A few blocks further down Bedford you'll come to North 5th Street. Go left and look for the crowd waiting to get in on the right side of the street. That's not it! That's a very trendy food place called "Egg" and I have no idea what attracts the crowds. My favorite, Juliette, is just to the right of that (actually there is an Indian Restaurant, the Taj Mahal, squeezed in between. Where but in New York?), and on a Saturday morning (after 10:00 AM) you will find a lovely French Bistro serving brunch. Inside you will see just-out-of-college twenty somethings taking their parents to brunch (I think the parents will pay) and explaining why 4 of them are living in an expensive 1 bedroom apartment on a back street that looks like a dump - whoops, there I go again.

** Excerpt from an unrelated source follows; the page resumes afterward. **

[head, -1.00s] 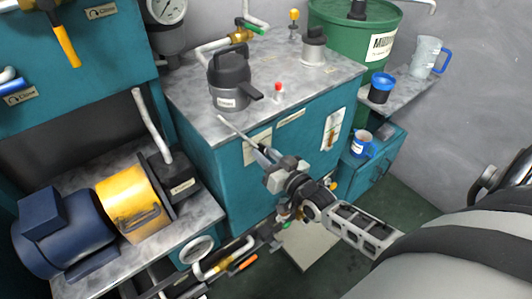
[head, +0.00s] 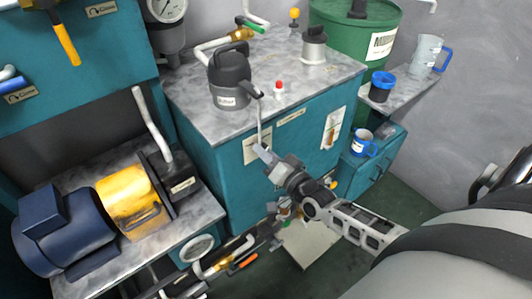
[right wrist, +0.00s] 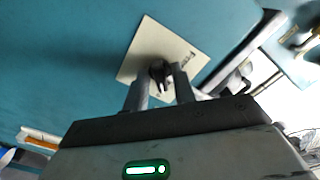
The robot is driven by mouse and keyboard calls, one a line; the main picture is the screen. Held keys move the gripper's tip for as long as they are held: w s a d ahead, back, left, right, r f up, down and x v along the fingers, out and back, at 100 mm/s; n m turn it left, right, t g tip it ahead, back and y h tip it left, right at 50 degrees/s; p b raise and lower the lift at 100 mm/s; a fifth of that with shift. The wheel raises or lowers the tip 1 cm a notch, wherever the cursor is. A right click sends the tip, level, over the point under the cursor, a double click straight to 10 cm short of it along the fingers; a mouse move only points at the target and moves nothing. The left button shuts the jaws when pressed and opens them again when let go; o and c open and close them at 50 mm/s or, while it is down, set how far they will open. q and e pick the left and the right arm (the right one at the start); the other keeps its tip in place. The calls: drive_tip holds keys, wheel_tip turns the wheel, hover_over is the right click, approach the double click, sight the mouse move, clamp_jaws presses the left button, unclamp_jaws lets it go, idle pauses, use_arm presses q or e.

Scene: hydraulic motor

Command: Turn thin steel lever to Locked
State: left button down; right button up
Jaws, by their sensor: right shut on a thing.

Inside we like to sit under the sky light and in warm weather you can go up to the roof. It's not just a brunch place — I've come here on a Friday evening with my wife. After all, it's just one subway stop from Manhattan. The brunch menu has very well prepared breakfasts such as eggs benedict, French toast, and my favorite, salmon benedict. I usually start with coffee and end with a Bloody Mary. I was there a month or so ago with a running friend and we stayed what must have been an hour. When we paid the bill she said "Wow, did we just spend $50 for breakfast?". Yes we did (for two, including tax and tip) and we enjoyed it immensely. Not for your everyday run, more like your special first day of spring brunch, but it's nice to treat yourself once in a while, don't you think?
After brunch, walk (no running now, please) a couple of blocks further to North 7th Street, turn right at the corner and there is the Bedford Avenue L-train subway station. It's one stop to Manhattan (First Avenue and 14th Street) and 3 stops to the Lex (Union Square station). A great run, a great brunch and now it's time for a nap before the rest of a great weekend.